DES MOINES, Iowa (AP) -- A Rhode Island man who financed movie projects filed a lawsuit in Polk County District Court Monday claiming the state of Iowa ruined his business and cost him millions of dollars when it suddenly ended its film tax credit program in 2009.
Anthony Gudas, of Providence, R.I., says his company, Tax Credit Finance, borrowed money to finance four film projects based on contracts with the state. Iowa had promoted a program in which it would issue tax credits that paid half of a film's production costs.
However, a state audit uncovered $26 million in tax credits that were improperly issued by the Iowa Department of Economic Development, and then-Gov. Chet Culver halted the program in September 2009. An investigation led to 10 criminal cases in which seven people were eventually convicted.
Gudas is alleging breach of contract in court documents filed Monday, and is suing the department for unpaid tax credits plus interest and costs.

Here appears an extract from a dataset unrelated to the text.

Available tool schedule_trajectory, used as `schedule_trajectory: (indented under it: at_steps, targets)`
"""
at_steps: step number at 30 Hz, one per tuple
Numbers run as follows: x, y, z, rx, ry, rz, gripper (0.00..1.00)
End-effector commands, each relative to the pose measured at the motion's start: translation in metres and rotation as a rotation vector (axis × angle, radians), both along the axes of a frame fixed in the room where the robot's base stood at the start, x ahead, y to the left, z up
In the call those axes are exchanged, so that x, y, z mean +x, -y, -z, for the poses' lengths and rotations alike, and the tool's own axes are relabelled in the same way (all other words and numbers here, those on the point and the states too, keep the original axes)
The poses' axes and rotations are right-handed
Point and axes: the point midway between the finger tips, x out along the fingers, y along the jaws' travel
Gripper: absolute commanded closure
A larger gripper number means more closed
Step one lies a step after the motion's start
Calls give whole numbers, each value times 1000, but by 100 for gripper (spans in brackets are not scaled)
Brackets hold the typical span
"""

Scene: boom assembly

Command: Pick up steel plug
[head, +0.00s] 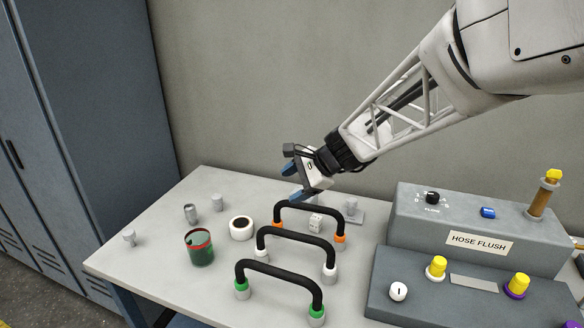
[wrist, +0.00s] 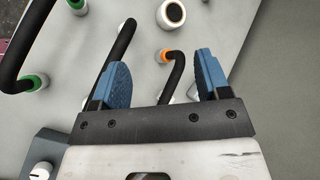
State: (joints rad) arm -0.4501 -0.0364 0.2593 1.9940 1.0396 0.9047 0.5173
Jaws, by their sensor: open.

Gudas had spent about $9 million in Iowa and is owed about $4.5 million, said his attorney, Angela Campbell of Des Moines. That does not include lost profit.
The state is represented by the Iowa Attorney General's office. Deputy Attorney General Jeffrey Thompson said Monday in a statement that he can't comment on the merits of the lawsuit.
Gudas says he had $5.5 million invested in Iowa projects, and was still obligated to pay $22,000 in interest payments a month. He said he also overpaid about $858,000 in interest.
Gudas says banks stopped financing film projects, and he eventually went out of business.
"After Iowa's film fiasco, the national market changed for film investing because banks no longer considered investments into state film programs a safe investment, especially not investments into the state of Iowa," the lawsuit says. Gudas later began a different company that relies on borrowing from outside the United States at higher interest rates.
Campbell said the case was filed now because it's been three years and Gudas and his producers haven't received payment.
Three of the four films that are the subjects of the lawsuit have been completed and distributed. Two — "2001 Maniacs: Field of Screams" and "Lucky" can be seen on Netflix. The title of "When September Ends" was changed to "Dylan's Wake," and was completed and released in a limited release. The title was later changed to "Dead Awake." Distribution rights for the fourth, "Underground" are for sale, Campbell said.
Thompson did say Monday that the state had reasons for not paying the tax credits.
"For three of the films, 'When September Ends,' 'Lucky,' and 'Field of Screams,' the producers never submitted the documentation the Iowa Department of Economic Development required for the producers to qualify for any state tax credits," Thompson said.
For the fourth film, the state found the producer, Harel Goldstein, of California had created false invoices and used them to support expense claims for film tax credits. Goldstein later pleaded guilty to felony fraud and forgery charges.
The state resolved tax credit claims for 15 separate film projects, paying a negotiated amount through its regular administrative process.
In addition to Gudas' civil lawsuit, two others were filed; one was dismissed, a second is pending.